I would encourage anyone to make a start on Photoshop by beginning to use it as AA would have done with his hands under the enlarger light.
Hello MH,
I agree about the light, walk the same path for years having taken all the postcard stuff, find the gems that the light reveals, where you've walked past 100's of times.
Cheers - J
[edit] I forgot to say that Photoshop is the greatest fun
In my humble opinion photography should be; 0.1% camera, 50% imagination and 49.9% Photoshop, that's where the fun lies.
I agree Photoshop (PS) is the digital darkroom.
I personally don't miss all of the chemicals (And the environmental and associated health risks) or spending hours to pull a perfect print and then trying to repeat it.

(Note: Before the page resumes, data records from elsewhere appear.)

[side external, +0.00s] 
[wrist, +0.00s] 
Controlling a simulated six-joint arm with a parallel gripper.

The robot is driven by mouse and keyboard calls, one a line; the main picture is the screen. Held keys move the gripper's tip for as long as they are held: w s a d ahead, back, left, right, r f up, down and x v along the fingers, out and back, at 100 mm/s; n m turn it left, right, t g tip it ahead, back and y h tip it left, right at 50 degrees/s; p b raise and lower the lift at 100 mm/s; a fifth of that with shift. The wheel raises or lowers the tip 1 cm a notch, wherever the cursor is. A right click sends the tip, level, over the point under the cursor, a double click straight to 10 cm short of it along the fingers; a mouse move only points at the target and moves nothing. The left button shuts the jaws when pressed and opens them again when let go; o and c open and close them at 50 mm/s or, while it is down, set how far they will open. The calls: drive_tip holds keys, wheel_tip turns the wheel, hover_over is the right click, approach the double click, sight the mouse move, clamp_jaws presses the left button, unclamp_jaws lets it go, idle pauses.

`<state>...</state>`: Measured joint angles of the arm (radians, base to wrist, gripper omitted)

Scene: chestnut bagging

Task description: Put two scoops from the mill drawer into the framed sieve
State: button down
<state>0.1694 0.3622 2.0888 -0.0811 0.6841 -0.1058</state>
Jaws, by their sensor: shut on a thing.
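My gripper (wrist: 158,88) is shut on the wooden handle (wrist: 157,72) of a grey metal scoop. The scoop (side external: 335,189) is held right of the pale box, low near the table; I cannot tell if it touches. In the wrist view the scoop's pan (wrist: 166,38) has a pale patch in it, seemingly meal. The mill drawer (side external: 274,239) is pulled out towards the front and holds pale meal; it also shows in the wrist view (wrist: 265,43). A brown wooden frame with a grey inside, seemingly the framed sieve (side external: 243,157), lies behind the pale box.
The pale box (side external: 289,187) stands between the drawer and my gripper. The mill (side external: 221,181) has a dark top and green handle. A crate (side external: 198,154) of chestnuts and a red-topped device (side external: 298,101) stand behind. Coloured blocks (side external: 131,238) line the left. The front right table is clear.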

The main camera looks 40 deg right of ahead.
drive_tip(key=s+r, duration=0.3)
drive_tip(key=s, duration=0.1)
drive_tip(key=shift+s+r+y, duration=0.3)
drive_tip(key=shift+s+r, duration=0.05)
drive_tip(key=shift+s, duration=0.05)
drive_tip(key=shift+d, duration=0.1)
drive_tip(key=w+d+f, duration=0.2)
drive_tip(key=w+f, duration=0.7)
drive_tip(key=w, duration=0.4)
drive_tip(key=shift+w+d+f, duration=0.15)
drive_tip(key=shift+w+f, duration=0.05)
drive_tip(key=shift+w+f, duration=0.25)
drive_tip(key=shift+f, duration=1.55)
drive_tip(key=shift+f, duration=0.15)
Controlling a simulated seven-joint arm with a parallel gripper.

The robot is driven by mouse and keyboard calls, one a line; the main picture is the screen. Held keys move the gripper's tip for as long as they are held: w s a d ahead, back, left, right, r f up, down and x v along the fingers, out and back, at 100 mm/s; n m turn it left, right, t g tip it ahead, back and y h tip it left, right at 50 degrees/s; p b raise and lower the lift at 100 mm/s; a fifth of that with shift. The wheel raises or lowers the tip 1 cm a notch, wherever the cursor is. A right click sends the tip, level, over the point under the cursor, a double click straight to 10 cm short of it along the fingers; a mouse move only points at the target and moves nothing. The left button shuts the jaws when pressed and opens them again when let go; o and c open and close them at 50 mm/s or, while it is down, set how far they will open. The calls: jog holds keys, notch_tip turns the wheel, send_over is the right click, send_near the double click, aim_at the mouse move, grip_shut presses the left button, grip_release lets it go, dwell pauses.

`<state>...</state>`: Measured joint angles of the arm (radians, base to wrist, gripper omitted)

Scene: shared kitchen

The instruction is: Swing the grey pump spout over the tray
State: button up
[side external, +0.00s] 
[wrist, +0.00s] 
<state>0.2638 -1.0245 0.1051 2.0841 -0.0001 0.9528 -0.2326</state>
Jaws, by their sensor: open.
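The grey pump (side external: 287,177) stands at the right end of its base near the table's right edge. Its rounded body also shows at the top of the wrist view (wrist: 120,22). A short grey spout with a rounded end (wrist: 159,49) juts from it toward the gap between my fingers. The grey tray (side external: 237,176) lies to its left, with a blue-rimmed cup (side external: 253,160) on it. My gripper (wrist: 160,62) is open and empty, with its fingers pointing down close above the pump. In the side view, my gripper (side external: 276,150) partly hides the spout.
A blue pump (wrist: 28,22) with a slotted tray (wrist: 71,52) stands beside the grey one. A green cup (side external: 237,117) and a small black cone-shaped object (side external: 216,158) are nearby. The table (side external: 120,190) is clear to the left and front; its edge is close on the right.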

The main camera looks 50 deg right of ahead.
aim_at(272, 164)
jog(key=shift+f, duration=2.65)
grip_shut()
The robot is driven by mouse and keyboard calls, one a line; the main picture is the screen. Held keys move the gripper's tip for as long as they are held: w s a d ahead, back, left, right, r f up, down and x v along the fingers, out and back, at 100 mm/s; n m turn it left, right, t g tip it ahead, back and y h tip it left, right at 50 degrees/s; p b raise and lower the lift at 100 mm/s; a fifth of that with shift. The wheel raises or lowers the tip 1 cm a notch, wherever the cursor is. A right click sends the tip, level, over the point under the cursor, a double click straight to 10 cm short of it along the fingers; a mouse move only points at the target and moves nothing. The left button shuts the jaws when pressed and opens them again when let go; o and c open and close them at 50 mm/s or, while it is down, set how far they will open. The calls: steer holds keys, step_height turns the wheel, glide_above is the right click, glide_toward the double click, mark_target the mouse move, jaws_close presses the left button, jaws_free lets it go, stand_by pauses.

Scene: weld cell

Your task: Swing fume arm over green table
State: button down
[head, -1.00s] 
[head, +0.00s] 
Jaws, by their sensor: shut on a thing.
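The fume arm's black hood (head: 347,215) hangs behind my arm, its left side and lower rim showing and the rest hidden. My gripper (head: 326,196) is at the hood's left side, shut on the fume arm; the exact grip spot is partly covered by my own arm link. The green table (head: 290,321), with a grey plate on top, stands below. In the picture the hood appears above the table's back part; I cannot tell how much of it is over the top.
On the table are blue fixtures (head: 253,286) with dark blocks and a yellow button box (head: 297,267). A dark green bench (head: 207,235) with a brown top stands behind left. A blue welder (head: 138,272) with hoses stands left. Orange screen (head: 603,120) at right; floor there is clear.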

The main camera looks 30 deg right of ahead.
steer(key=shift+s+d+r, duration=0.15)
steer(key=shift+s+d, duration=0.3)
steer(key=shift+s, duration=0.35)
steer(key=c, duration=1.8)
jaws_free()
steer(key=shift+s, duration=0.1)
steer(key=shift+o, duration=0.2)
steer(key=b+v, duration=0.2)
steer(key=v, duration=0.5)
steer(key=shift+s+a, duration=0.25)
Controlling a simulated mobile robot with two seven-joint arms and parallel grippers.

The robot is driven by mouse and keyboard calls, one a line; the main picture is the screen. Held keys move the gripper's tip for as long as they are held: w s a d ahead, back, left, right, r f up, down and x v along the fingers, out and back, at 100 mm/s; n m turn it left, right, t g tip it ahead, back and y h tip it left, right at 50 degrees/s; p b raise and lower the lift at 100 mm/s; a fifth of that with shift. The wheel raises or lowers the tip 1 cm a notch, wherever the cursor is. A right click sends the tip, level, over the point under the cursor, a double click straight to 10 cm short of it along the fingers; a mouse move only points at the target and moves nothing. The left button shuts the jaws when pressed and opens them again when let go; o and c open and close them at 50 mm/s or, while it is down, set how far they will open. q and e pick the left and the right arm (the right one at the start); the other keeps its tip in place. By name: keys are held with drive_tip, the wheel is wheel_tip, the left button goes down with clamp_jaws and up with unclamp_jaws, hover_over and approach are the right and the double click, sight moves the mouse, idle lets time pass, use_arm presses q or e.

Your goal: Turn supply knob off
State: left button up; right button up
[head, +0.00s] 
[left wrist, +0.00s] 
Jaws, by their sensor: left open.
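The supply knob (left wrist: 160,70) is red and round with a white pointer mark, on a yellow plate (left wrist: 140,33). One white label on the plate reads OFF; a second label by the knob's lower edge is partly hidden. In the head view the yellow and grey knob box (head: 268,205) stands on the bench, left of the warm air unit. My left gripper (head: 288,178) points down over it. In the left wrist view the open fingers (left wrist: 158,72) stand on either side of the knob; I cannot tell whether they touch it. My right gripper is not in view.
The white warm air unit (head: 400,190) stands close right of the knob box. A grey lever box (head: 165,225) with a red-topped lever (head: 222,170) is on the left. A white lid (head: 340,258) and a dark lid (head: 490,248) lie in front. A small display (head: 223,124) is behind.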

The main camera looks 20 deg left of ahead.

Using card board and my hands to burn in and doge the difference parts of an image.
Yep that was the way it was done in the old days along with a ton of filters.
When I started doing color commercial photography for print one had to shoot large format 4x5 or 8x10 chrome transparencies. There was no scanning the film to fix it in photoshop or darkroom tricks to fix poor lighting, composition, exposer or other problems. What you shot was what you got. Thank God for polaroid proofs.
There was manual retouching with air brushing but that was expensive and an art department specialty.
Shooting large format was time consuming, cumbersome & expensive and unforgiving.(still is)
But when you got everything right it was magic.
If one is dependent on photoshop to make great images.
I question if one is a photographer or a digital artist.
I have zero problems with photoshop, it is a tool that allows one to do wonderful things.
But agin that falls under the heading of digital art IMHO.
But PS just like ProTools in audio now allows just about anybody to be a recording artist.
One doesn't need to sing or play in tune or in time.
Don't worry auto tune and beat detective will fix it...but when they have to play live they can't hide what was fixed in the studio.
I don't have to worry about exposer ,focusing or other technical stuff .
Now the camera does it all for me and I can fix it later with PS.
You would be surprised how many professional photographers can't tell you what an f/stop is.
Has the digital darkroom and camera automation made the skills that used to be necessary obsolete?
I say yes.
Does the person looking at a final print or listening to finished song care about the process that when into creating an song or image? Most likely nope not one damn bit.
All they care about is does the image or song move them.
Do they connect with it on some level?
In the long run that is what matters.
The finished product is the bottom line not the creative process used to make it.
Just my thoughts I could be completely wrong.